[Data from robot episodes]

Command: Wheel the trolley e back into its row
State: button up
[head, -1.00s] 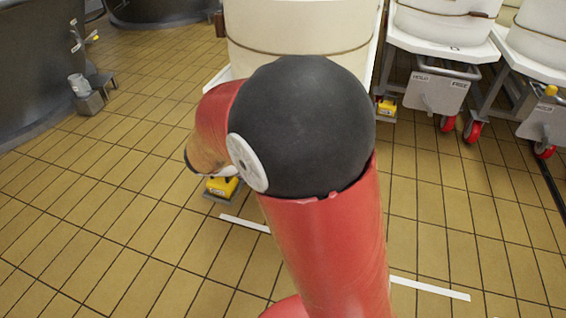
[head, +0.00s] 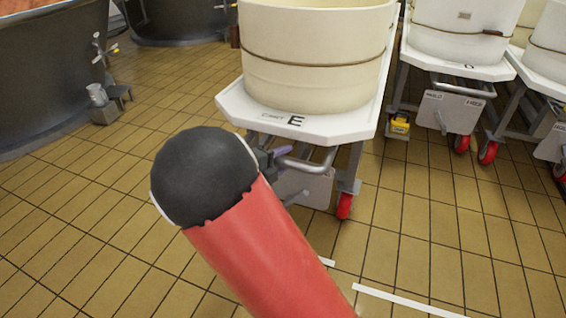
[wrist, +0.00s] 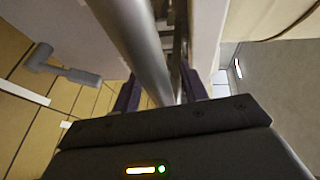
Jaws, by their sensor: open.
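Trolley E (head: 327,128) stands ahead in the head view, a white platform marked E carrying a cream tub (head: 315,75). A metal push bar (head: 308,162) runs below its front edge, and a red wheel (head: 345,206) shows at its right. My gripper (head: 268,158) is at the left part of this bar, partly hidden by my arm. In the wrist view the bar (wrist: 140,50) runs down toward my open gripper (wrist: 160,95), between its two dark fingers. I cannot tell whether the fingers touch it.
Trolley D (head: 465,67) and another white trolley (head: 548,85) stand to the right with red wheels. White lines (head: 405,301) mark the tiled floor.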

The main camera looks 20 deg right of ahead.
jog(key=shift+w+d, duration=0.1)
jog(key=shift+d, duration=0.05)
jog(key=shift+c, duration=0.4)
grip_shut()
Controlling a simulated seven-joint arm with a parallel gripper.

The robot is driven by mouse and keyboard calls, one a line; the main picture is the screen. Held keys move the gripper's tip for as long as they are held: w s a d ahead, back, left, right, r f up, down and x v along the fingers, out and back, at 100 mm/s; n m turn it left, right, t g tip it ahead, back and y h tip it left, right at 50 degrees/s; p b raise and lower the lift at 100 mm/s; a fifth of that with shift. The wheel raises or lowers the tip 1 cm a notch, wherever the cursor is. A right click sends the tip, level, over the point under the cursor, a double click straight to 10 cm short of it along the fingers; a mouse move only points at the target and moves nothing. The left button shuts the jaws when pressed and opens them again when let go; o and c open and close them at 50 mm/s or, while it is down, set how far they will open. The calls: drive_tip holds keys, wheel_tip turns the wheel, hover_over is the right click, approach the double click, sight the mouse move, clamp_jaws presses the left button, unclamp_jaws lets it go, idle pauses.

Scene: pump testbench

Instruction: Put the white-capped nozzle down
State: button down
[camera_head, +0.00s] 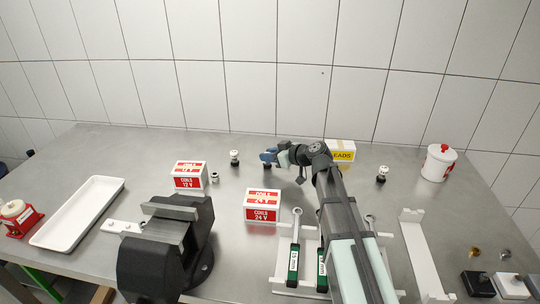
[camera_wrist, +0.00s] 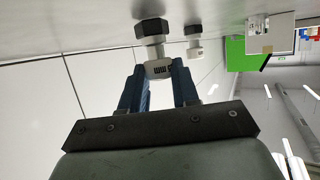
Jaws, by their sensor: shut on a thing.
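My gripper (camera_head: 270,156) is at the back middle of the bench, low over the metal top. In the wrist view, the blue fingers of my gripper (camera_wrist: 160,82) are shut on the white cap of a nozzle (camera_wrist: 152,30). The nozzle's dark hex base points to the bench top and is at or very close to it; I cannot tell whether it touches. In the head view the held nozzle is mostly hidden by the fingers. Another white-capped nozzle (camera_head: 234,156) stands upright to the left, and one more (camera_head: 382,173) stands to the right.
A small fitting (camera_head: 214,177) stands beside the 12 V coils box (camera_head: 188,182). The 24 V coils box (camera_head: 262,213) is in front of my gripper. The leads box (camera_head: 341,155) is behind my arm.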

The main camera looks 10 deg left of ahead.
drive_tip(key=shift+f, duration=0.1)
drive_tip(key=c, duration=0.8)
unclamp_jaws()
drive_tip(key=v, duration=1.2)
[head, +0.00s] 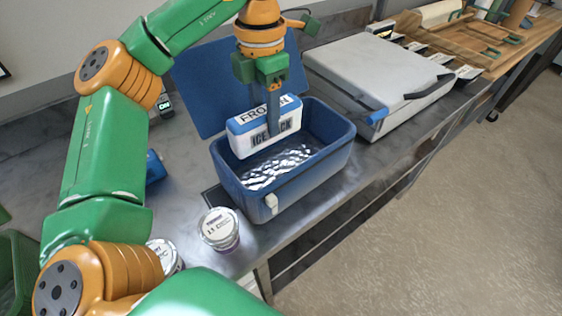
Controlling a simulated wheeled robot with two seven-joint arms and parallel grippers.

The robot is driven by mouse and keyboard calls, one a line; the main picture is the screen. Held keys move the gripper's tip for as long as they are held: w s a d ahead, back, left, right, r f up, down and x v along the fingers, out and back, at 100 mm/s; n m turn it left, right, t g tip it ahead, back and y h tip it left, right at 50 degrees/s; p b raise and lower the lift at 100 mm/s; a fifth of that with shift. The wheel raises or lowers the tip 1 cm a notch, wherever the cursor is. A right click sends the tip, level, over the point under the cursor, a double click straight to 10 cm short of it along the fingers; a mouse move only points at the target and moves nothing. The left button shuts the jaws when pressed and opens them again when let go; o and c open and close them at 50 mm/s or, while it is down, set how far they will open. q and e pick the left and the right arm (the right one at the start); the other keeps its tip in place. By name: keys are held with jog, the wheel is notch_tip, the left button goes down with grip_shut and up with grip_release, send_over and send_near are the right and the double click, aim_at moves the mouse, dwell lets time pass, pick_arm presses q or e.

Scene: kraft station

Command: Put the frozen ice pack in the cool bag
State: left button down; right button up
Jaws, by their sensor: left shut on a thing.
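The ice pack (264,131) is a white and blue block lettered "FROZEN ICE PACK". My left gripper (273,108) points down from above and is shut on it. The gripper holds the pack upright over the opening of the cool bag (305,172). The cool bag is a blue box with a silvery crumpled lining at its bottom and its blue lid (205,82) raised at the back. The pack's lower edge is near the rim's left part; I cannot tell how far it is below the rim. My right gripper is not in view.
A white-lidded tub (220,229) stands in front of the bag, and another (165,256) is partly behind my left arm. A large grey case (375,75) with a handle stands to the right. The floor lies beyond the bench's right edge.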

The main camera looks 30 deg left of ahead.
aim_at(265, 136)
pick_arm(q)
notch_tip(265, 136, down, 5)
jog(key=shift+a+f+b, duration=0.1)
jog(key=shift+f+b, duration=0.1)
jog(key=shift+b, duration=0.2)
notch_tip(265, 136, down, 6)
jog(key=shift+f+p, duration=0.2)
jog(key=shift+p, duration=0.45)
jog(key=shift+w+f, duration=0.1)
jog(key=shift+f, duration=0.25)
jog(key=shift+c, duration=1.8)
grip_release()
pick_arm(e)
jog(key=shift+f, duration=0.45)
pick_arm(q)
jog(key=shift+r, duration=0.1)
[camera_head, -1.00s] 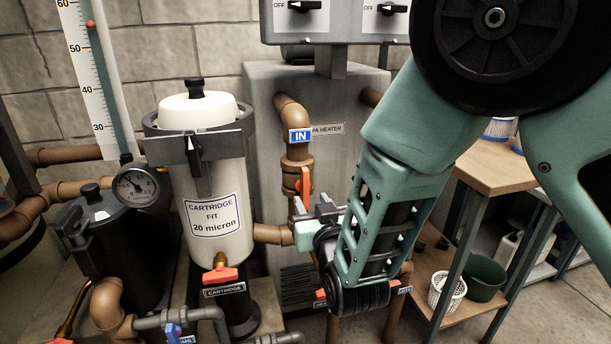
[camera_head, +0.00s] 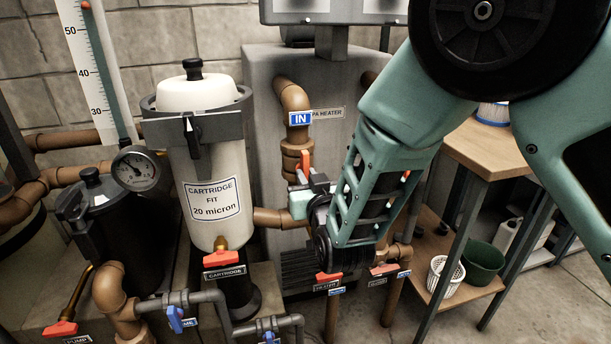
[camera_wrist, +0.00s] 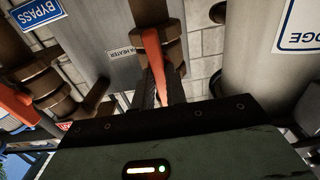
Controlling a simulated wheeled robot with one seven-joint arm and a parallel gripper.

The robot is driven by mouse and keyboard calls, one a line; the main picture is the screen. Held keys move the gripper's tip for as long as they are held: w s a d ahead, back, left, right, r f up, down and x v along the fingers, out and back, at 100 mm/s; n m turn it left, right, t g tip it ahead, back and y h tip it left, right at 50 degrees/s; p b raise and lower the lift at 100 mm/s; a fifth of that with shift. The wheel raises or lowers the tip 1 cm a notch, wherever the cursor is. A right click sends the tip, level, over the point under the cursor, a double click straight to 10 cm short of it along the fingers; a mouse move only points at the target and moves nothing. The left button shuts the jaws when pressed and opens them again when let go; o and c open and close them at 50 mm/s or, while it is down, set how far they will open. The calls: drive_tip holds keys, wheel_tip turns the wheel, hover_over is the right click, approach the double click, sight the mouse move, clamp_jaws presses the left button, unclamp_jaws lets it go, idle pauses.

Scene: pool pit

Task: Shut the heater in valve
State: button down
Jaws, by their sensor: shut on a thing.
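The heater in valve is on the brown vertical pipe under the blue IN label (camera_head: 300,118) at the front of the grey heater. Its orange handle (camera_head: 305,160) stands roughly upright along the pipe. In the wrist view the handle (camera_wrist: 153,50) runs down between my fingertips. My gripper (camera_head: 300,186) is shut on the handle's lower end. The fingers and my wrist hide that end and part of the pipe behind.
The cartridge filter (camera_head: 215,190) stands close to the left of my gripper. Other orange valve handles, one by the cartridge label (camera_head: 223,258), sit low in front. A wooden-topped bench (camera_head: 490,150) stands to the right. The wrist view shows a blue BYPASS label (camera_wrist: 38,10).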

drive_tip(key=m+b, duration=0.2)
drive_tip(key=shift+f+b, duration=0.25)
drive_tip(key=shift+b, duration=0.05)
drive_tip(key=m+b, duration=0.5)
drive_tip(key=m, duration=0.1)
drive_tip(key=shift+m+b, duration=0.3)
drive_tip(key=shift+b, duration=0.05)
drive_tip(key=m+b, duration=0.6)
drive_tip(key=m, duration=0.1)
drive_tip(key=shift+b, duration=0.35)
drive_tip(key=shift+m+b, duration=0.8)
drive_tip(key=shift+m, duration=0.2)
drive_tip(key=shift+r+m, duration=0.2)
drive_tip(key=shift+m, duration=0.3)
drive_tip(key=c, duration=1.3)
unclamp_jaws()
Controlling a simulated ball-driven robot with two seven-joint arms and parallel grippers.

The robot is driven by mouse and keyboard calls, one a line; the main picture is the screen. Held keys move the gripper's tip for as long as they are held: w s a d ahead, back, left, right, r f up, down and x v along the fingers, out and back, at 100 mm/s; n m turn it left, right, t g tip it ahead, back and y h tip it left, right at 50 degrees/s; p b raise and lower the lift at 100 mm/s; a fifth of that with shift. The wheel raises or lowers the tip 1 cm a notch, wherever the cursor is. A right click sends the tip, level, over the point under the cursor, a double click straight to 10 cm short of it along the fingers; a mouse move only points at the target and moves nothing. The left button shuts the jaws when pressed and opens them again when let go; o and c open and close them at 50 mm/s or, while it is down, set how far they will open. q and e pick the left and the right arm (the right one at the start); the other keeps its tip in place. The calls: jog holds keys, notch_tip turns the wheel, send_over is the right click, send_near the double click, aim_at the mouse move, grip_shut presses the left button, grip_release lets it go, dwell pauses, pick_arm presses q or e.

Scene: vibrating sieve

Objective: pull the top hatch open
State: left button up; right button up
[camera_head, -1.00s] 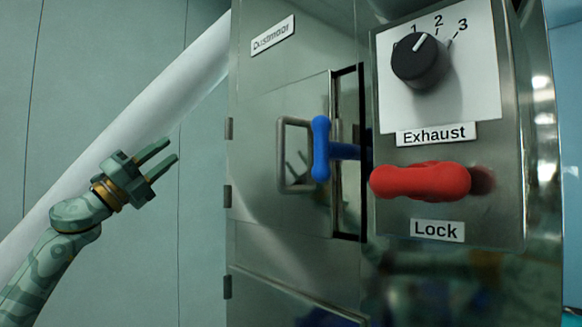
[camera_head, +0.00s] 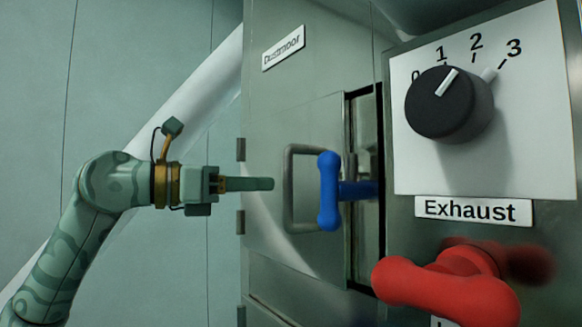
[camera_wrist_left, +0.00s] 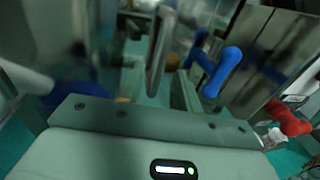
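The hatch (camera_head: 318,125) is a grey steel door on the machine's front. A dark gap runs along its right edge. Its D-shaped metal handle (camera_head: 290,195) stands upright beside a blue knob-like latch (camera_head: 329,190). My left gripper (camera_head: 266,184) points right at the handle from the left, a short way off, its fingers overlapping in this side view. In the blurred left wrist view, the fingers (camera_wrist_left: 157,92) look spread and empty, with the handle (camera_wrist_left: 160,50) ahead between them and the blue latch (camera_wrist_left: 222,72) to its right. My right gripper is not in view.
A red lever (camera_head: 445,285) sticks out at lower right, below the black exhaust dial (camera_head: 448,104) on a white plate. It also shows in the wrist view (camera_wrist_left: 290,120). A pale slanted pipe (camera_head: 195,95) passes behind my left arm. Hinges line the hatch's left side.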

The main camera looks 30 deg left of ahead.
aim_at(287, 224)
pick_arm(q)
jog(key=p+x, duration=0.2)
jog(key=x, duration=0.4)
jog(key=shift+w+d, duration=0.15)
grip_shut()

Task
Which lines contain the word "arms"? Copy each one.

Solution for this task
Controlling a simulated wheeled robot with two seven-joint arms and parallel grippers.
Controlling a simulated ball-driven robot with two seven-joint arms and parallel grippers.

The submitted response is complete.